I hope everyone had a happy Thanksgiving! We certainly did, which is not surprising given how much we have to be thankful for.
The remainder of this post is likely to be of interest mostly to programmers and folks who want to know how things work inside. Later on, as promised, I’ll have some posts dealing with changes to the markup itself. If you came here looking for those, please try again in a day or two; this post isn’t it.
I took the whole of Thanksgiving week off, and spent a good deal of it rewriting Notebook’s markup parser. In order to thinking about extending the markup syntax I needed to re-familiarize myself with the order in which everything is parsed; and then there are some long standing bugs that can’t be fixed without a major rewrite; and on top of that, the output of the existing parser is not nearly as useful as it could be.
I’ll explain that by way of an example. Consider the following markup:
= Important Stuff =
This is a page with a link to some [important stuff]
that you really ought to read!
Now, there are two reasons to parse this page: to render it beautifully for display to the user, and to transform the page in some way. As an example of the latter, if the page named “important stuff” is renamed “not-so-important stuff” we want to update all of the links to it, including the one in the snippet of markup shown here.
For the purposes of rendering, all we really need is the semantic content in the page. But for transformations, such as renaming links, we really want to be able to recreate the page just as it was, with the exception of the changes we meant to make. To do this, we need access to the syntactic content as well. The existing parsed form does a bad job of this: it mingles the semantic and syntactic content in such a way that any transformational code needs to understand the semantics in order to do its job.
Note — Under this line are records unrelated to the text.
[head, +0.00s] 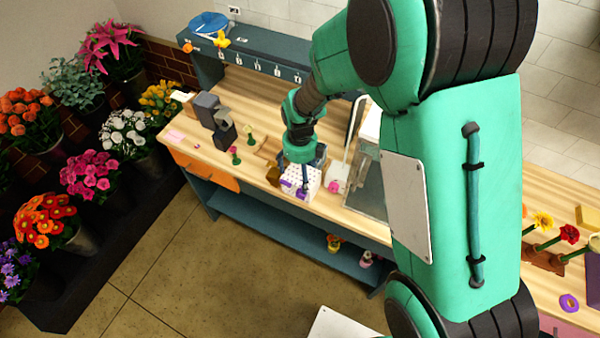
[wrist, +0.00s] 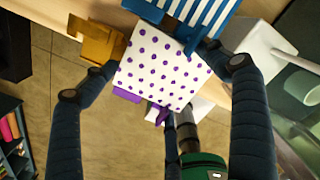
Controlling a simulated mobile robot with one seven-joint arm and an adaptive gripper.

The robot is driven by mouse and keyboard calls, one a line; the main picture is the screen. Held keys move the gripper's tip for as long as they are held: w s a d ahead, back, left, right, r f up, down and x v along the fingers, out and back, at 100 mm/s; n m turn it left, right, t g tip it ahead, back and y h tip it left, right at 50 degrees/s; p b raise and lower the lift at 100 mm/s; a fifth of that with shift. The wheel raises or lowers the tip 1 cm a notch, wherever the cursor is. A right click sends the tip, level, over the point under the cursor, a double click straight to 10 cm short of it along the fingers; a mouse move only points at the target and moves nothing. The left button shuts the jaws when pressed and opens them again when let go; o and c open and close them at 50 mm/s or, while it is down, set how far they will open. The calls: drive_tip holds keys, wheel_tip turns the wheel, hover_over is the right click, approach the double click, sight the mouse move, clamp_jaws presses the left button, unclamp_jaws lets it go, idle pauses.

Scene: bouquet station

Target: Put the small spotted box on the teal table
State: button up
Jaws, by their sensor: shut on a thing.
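The small spotted box (head: 299,183) is white with purple dots and has purple parts at its lower side. It fills the middle of the wrist view (wrist: 160,62). My gripper (head: 300,172) is shut on it, with one dark finger at each side. The box is at the front edge of the long bench; I cannot tell if it touches the top. This bench has a pale wood top (head: 258,104) and a teal frame and lower shelf (head: 290,238). I cannot make out a separate teal table.
A blue-and-white striped box (wrist: 200,14) and an ochre box (wrist: 98,42) stand close to the spotted box. A white tool with a pink part (head: 336,180) is to its right. Grey machine (head: 212,115) and small flowers stand left. Flower buckets line the far left; the floor between is clear.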

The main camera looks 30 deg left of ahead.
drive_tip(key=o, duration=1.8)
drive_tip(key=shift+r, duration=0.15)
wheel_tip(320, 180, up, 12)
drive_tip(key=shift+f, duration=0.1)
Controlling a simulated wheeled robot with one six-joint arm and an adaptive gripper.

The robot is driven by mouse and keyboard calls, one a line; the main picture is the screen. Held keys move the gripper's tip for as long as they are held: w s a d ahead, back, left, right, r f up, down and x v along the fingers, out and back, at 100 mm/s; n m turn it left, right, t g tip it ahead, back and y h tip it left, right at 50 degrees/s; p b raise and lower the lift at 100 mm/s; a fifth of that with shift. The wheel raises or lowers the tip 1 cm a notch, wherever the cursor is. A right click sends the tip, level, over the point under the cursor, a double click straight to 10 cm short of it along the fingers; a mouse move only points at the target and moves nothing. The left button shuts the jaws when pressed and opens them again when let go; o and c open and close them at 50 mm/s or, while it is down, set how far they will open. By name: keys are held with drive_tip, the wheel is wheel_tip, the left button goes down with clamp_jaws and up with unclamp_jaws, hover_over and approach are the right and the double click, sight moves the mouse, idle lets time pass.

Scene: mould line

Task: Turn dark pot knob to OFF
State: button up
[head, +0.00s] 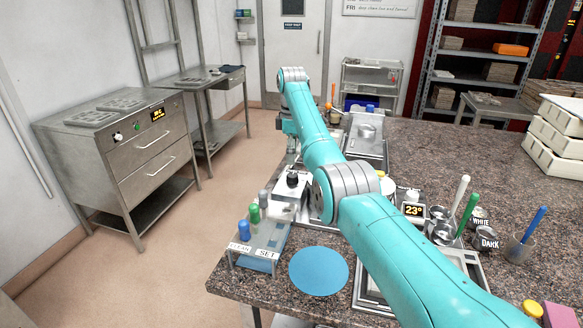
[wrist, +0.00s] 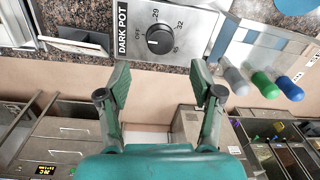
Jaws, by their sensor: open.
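The dark pot knob (wrist: 159,40) is a round black dial on a light metal panel (wrist: 200,27) marked DARK POT, with OFF and several numbers around it. Its pointer is too small to read surely. The knob also shows in the head view (head: 292,179), on top of a pale box near the counter's left edge. My gripper (wrist: 161,80) is open and empty in the wrist view. Its two fingers are spread wide, below the knob in the picture and apart from it. In the head view the gripper's fingers cannot be made out clearly.
A 23° display (head: 414,210), pots and upright spatulas lie right of my arm. A blue round mat (head: 318,271) lies in front.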

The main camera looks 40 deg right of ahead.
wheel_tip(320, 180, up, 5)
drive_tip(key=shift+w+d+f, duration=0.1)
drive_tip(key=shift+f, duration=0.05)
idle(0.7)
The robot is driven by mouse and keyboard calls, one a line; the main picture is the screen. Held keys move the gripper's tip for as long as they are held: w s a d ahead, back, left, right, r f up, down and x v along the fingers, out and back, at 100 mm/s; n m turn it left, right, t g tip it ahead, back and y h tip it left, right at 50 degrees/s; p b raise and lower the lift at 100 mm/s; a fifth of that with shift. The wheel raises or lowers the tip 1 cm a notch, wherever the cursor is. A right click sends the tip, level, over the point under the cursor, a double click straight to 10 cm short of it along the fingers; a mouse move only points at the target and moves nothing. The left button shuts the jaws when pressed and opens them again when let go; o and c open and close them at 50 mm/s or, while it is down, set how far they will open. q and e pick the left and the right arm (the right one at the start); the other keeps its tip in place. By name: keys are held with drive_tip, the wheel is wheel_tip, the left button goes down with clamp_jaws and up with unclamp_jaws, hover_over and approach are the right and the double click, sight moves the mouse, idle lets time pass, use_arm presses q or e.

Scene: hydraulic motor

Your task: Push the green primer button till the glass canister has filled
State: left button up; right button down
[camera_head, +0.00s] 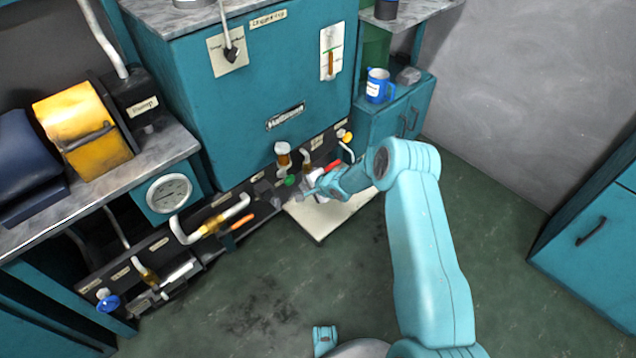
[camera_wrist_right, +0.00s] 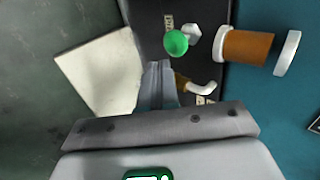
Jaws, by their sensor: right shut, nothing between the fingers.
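The green primer button (camera_head: 290,181) is on the dark pipe panel low on the teal machine. It shows clearly in the right wrist view (camera_wrist_right: 176,43), just beyond the fingertips, with a small visible gap in that picture. The glass canister (camera_head: 284,158) stands above and beside the button. In the right wrist view the canister (camera_wrist_right: 247,47) looks amber-brown between pale end caps; I cannot tell its exact fill level. My right gripper (camera_head: 308,192) is shut and empty, its fingertips (camera_wrist_right: 158,70) pointing toward the button. My left gripper is not in view.
A pale flat plate (camera_head: 322,222) lies below the panel. Pipes with orange (camera_head: 243,221) and red handles flank the button. The green floor in front is mostly clear.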

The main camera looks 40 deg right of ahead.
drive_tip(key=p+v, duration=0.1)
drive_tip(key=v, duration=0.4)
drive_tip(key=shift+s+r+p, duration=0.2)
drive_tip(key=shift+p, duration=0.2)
Let me explain. Here’s the parsed form of the snippet shown above; it consists of a list of tags and values. The tag indicates the kind of thing found in the input, and the value is intended to provide enough information to render it, and to recreate the input text:
H {1 {Important Stuff}}
NL {\\n\\n}
P {: 0}
TXT {This is a page with a link to some }
LINK {important stuff}
TXT {\\nthat you really ought to read!\\n}
/P {}
The “H” tag is produced by the header; its value tells us that it’s a level 1 header, and that the header string is “Important Stuff”. Similarly, the “LINK” tag tells us that there’s a page link, and the link text is “important stuff”. The “NL” tag indicates that there was a blank line following the header, and that the blank line was indicated by two newline characters.
Note the difference between the “NL” tag on the one hand and the “H” and “LINK” tags on the other. The value of the “NL” tag is precisely the text that was read from the input. The value of the “H” and “LINK” tags includes only a portion of the input text. And herein lies the problem. Our algorithm to rename changed links must parse this text so that it can find the link that needs to be changed, and then put the input text back together again. In order to do this, the algorithm must understand the semantics and syntax of every tag, i.e., it must know that “H” is a header and what the “H” tag’s value looks like, and what the markup for headers is, even though headers are irrelevant to the goal that it’s trying to accomplish.
Here’s the new parsed form:
H {0 20} {level 1 text {Important Stuff}}
P {} {code : indent 0}
TXT {21 55} {}
LBLINK {56 56} {}
LINK {57 71} {}
RBLINK {72 72} {}
TXT {73 104} {}
/P {} {}
Note that each tag now has two values instead of one. The first value is a pair of numbers representing the indices of the matched text within the input string. In some cases, the tag represents a logical point within the input, such as the beginning or end of a paragraph, and doesn’t actually match any characters; in this case, the pair is empty, “{}”. The second value contains any additional semantic information needed to render or transform the specific content. The “H” tag, for example, indicates what the header level is and what the header text is.
Because each tag indicates the span of input text it matches, and since every character of the input text must be matched in order, we can rebuild the input string simply by iterating over the tags and looking at the first value for each, without any concern for the type of each tag. Thus, to rename links the algorithm now looks like this:
For each tag,
If the tag is not "LINK",
Use the indices to copy the input text to the output.
Otherwise, if the link text references the renamed page,
Copy the new page name to the output.
Otherwise,
Copy the old link text to the output unchanged.
Note that there’s no need for this code to understand anything about headers, or indeed about any tag but “LINK”. The new parser output is much more useful, and I think will serve me well in general, though possibly with a little tweaking.